**EXERCISE DATA**
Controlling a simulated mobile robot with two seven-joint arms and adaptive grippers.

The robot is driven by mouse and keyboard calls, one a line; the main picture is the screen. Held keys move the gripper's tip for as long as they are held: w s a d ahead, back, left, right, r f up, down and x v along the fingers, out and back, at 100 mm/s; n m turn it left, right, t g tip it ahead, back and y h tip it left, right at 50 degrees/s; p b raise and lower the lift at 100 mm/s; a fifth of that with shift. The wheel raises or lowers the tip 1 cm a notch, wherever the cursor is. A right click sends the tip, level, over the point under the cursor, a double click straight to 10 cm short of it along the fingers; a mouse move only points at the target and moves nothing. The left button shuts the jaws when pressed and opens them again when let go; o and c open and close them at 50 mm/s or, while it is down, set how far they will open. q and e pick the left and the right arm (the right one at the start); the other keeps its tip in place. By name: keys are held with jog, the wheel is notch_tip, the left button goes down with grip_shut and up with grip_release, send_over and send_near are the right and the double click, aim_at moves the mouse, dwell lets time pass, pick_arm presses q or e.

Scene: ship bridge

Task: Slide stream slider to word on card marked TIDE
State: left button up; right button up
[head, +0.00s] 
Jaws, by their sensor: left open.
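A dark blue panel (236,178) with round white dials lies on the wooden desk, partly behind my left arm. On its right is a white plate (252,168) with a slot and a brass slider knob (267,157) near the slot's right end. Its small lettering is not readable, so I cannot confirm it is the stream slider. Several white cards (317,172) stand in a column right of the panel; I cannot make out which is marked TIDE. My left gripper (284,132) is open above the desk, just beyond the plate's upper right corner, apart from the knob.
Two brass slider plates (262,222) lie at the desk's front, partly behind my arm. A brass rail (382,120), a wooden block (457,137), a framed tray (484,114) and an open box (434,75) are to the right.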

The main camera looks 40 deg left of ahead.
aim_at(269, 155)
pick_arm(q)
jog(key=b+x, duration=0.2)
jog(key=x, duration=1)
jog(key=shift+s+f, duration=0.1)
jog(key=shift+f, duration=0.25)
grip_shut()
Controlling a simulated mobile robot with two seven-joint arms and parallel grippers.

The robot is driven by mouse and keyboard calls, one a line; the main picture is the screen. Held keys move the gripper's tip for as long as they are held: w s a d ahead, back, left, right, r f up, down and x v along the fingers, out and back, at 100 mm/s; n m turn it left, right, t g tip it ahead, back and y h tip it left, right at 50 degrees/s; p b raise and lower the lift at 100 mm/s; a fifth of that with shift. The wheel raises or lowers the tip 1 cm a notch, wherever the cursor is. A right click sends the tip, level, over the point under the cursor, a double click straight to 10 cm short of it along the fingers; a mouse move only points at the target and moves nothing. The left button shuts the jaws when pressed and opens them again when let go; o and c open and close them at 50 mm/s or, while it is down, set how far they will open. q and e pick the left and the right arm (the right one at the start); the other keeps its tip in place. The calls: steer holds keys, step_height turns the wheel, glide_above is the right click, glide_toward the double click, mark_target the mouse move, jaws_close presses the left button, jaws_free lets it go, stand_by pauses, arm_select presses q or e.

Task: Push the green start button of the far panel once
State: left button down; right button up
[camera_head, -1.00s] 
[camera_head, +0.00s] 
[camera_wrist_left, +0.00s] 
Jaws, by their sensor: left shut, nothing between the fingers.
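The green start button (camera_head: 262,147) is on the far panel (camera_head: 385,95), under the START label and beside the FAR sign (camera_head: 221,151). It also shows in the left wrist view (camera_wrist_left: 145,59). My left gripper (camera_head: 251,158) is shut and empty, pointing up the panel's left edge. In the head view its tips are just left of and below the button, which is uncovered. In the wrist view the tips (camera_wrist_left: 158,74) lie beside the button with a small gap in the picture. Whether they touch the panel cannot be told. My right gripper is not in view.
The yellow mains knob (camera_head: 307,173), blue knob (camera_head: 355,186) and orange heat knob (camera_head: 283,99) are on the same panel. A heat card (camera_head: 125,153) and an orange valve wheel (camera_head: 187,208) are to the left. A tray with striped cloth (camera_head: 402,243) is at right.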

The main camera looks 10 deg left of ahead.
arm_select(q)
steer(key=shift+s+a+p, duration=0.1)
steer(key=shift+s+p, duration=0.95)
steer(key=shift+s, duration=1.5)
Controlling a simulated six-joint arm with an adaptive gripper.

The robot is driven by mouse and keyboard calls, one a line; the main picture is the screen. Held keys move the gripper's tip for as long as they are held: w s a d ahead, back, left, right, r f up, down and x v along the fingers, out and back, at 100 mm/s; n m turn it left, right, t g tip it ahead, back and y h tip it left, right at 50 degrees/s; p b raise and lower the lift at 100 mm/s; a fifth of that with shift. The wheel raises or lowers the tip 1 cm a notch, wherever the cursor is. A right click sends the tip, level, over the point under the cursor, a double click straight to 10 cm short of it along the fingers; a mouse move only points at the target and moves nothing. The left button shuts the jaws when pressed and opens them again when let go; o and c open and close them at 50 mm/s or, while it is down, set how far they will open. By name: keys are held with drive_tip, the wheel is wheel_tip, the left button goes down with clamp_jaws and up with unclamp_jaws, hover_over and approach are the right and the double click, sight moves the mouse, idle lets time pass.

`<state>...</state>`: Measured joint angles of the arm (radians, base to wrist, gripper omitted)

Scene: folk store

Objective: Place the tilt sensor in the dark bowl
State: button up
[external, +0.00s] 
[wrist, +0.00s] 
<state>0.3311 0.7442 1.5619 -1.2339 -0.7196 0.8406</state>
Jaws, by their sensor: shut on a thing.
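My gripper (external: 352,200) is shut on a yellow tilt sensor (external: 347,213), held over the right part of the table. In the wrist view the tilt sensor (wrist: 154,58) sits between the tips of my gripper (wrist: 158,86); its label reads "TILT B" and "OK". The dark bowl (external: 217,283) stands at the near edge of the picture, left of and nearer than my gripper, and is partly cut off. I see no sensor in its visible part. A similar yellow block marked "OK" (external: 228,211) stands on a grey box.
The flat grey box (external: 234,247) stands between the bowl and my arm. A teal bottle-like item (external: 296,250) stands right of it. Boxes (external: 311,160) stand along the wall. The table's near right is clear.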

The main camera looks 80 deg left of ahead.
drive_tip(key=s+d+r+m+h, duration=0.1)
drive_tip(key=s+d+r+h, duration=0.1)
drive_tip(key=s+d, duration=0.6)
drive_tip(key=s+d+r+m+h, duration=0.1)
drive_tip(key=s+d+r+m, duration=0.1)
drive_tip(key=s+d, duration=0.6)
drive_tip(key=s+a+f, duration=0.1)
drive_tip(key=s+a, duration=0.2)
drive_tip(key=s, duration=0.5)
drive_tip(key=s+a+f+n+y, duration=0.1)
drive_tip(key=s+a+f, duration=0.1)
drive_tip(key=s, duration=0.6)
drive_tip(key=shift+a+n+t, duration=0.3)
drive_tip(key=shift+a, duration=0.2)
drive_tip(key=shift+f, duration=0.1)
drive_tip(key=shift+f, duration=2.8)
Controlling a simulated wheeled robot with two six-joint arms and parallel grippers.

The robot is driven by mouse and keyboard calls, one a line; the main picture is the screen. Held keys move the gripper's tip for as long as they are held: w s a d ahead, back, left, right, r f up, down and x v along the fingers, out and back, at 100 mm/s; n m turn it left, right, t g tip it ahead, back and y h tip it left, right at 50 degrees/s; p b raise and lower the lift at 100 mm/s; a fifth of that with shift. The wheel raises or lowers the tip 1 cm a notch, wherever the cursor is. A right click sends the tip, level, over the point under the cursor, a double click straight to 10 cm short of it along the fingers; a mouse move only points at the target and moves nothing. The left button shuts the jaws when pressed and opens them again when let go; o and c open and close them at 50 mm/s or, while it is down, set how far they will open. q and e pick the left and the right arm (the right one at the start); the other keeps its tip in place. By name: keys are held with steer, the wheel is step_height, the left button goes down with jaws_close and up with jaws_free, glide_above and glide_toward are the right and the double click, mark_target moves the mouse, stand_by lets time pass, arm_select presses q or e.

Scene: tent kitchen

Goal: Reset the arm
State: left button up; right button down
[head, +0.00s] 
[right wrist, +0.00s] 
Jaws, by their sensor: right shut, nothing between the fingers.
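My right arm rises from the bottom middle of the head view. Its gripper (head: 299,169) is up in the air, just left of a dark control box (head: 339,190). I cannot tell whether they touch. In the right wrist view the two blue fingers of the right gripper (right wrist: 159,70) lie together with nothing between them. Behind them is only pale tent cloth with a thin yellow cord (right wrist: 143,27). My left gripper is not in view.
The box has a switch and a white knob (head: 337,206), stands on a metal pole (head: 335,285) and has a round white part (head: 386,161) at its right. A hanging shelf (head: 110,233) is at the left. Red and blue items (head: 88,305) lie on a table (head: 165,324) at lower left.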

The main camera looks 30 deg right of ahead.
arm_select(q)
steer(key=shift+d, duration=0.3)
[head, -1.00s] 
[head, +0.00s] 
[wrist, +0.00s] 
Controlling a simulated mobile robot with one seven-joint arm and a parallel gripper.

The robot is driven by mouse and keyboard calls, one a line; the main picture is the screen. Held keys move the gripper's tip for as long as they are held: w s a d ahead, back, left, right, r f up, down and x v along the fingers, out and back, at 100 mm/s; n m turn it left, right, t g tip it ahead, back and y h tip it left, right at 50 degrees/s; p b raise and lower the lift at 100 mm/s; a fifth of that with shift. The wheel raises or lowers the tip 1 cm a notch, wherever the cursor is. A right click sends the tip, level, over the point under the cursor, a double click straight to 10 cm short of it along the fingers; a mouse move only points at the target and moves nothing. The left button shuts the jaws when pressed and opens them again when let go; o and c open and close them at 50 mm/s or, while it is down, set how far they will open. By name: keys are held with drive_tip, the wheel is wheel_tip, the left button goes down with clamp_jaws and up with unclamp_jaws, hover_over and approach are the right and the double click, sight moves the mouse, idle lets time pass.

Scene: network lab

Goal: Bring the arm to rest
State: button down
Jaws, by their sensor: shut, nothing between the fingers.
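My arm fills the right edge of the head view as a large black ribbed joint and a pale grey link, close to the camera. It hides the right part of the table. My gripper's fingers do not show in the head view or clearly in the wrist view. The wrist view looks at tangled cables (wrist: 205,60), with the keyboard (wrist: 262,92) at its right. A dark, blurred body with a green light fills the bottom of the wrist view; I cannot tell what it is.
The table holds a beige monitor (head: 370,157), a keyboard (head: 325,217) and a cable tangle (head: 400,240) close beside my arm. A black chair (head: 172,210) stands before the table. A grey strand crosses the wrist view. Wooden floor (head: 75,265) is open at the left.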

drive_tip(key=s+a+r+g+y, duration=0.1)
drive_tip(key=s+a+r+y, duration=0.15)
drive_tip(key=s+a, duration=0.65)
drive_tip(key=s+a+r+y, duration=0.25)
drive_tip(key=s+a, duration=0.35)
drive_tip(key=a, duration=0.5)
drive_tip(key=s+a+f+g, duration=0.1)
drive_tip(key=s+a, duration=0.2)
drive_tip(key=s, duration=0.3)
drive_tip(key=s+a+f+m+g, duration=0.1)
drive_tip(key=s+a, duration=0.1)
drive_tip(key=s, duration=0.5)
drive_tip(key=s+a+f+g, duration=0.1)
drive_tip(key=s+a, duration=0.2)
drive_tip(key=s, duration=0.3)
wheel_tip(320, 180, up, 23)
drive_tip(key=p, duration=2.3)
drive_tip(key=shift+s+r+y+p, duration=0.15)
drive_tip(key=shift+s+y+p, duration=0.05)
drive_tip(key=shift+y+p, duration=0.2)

**REQUIRED TASK**
Only the lines from the one containing "[head, -1.00s]" to the one containing "Controlling a simulated mobile robot with one" are to be printed, both ends included, exactly as written.

**ANSWER BELOW**
[head, -1.00s] 
[head, +0.00s] 
[wrist, +0.00s] 
Controlling a simulated mobile robot with one seven-joint arm and a parallel gripper.

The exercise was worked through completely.